Transcribe only the lines of the listing below from the one holding "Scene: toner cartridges" through the one holding "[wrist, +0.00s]", inclusive, without any change.

> **Provided material**

'''

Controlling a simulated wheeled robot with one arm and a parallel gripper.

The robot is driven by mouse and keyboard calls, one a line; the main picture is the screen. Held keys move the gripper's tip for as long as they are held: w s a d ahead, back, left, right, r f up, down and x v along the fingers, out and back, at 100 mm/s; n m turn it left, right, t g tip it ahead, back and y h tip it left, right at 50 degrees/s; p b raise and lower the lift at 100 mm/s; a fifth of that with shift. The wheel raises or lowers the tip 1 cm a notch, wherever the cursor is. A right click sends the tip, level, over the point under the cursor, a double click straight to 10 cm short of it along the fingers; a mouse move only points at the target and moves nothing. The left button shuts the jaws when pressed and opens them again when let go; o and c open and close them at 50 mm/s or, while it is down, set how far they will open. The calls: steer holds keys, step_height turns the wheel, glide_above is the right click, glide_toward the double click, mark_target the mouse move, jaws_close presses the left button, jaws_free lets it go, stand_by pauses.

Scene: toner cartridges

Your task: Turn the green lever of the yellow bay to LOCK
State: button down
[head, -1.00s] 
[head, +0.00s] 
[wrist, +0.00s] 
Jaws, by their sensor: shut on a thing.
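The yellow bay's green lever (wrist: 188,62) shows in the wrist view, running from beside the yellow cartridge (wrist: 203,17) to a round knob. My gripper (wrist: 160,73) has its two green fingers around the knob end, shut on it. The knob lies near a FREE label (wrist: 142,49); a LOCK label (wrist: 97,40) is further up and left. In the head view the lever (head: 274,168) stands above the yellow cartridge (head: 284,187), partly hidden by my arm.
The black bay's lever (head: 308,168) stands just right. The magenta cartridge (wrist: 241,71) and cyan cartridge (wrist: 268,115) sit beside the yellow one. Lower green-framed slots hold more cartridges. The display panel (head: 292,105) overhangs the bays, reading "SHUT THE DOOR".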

'''

> **Result**
Scene: toner cartridges

Your task: Turn the green lever of the yellow bay to LOCK
State: button down
[head, -1.00s] 
[head, +0.00s] 
[wrist, +0.00s] 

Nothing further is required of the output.